A new KCLS van will bring books directly to Islanders

Several Island children will have the chance to explore the wonders of the public library this week without ever stepping foot into the brick building at Ober Park. The library, in fact, will go to them.

Called a Library2Go!, the new traveling library, outfitted with books, CDs and DVDs, is a bright red Dodge Sprinter van that the King County Library System (KCLS) is sending to communities to serve the needs of those who might not ordinarily go to the library. People with low incomes, seniors and new immigrants are all on the library’s to-visit list, but for now, kids are first in line as the librarians settle into the new outreach program, according to Nancy Smith, the head of outreach for KCLS.

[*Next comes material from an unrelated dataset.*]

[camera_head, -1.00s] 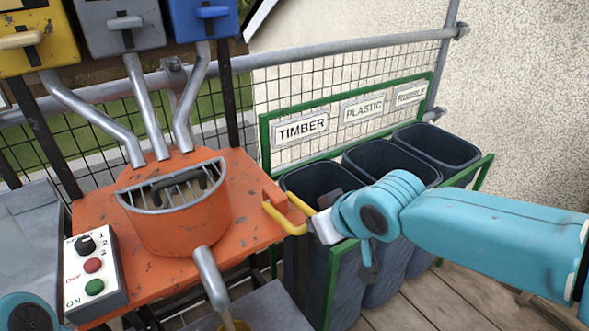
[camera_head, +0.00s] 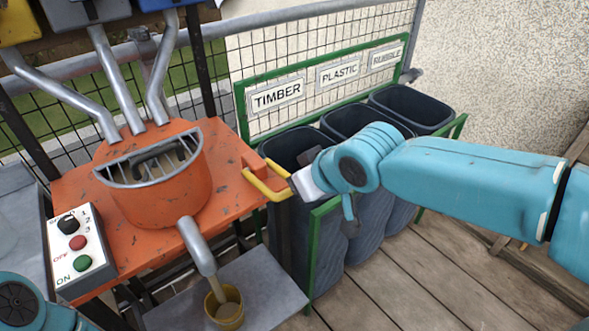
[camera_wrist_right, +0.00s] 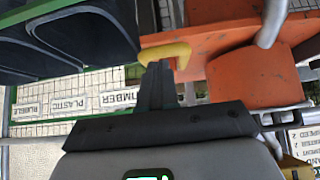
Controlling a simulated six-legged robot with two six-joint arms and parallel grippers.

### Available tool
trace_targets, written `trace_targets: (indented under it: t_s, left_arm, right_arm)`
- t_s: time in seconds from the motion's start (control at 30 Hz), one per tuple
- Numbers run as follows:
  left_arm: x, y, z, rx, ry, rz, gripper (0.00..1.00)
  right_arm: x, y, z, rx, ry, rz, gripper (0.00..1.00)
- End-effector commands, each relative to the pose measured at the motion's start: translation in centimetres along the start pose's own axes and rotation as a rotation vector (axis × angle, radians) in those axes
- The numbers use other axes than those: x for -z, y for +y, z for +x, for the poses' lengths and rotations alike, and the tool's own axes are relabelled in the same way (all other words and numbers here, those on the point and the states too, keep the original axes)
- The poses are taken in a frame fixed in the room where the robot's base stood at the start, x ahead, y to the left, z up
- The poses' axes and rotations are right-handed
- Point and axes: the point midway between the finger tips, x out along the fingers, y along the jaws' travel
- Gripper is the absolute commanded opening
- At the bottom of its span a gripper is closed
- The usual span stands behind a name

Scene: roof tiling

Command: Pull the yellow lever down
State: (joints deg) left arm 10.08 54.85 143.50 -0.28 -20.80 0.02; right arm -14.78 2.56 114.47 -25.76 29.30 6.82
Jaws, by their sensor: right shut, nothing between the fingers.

On Vashon, the van will visit the childcare program at Chautauqua run by Vashon Youth & Family Services and the preschool and daycare Kids Are People Too run by Danielle York. The first visit is set for tomorrow, Oct. 21, and monthly visits are expected after that. The two programs were chosen because they serve kids whose cost of attending is government subsidized, one of the KCLS requirements for a van visit.

“It’s going to be a great way to get the library out to kids and people who might not be able to easily get to the library otherwise,” said Ursula Schwaiger, the children’s librarian at the Vashon Library. Schwaiger and library assistant Chel-sea Weimar have been trained in the ins and outs of book mobiles, including driving the 24-foot vehicle, and are ready to greet the kids.

In all, there are four identical vans that will be shared by several KCLS libraries. Each is fully stocked, partially with materials KCLS already owned as well as with some of the $100,000 worth of new materials purchased just for this program. Materials can be easily changed to fit the needs of the patrons, Schwaiger noted. Some of the shelves can unsnap from the wall and become a cart to take into the library and load up.

Once all the librarians in the cluster feel experienced with kids and the van, they will move on to serving seniors, Smith said, likely at adult day homes and care centers.

Each of the vans, with power and computer access for staff, is sophisticated, Smith noted, and cost $163,000 a piece. The majority of the funding came from bond money; additional funds were donated by organizations, grants and private sources. The Friends of the Vashon Library contributed $5,000 to the new-materials fund, Schwaiger said.

The first vans were on the streets this August, and within two months, they had visited nearly 80 day cares and served more than 1,000 children, some of whom had never been to a KCLS library before, Smith said. The response has been enthusiastic.

“My favorite thing is the look on children’s faces when the bus pulls up, and they’re jumping up and down, screaming, ‘The library bus! The library bus!’” Smith said.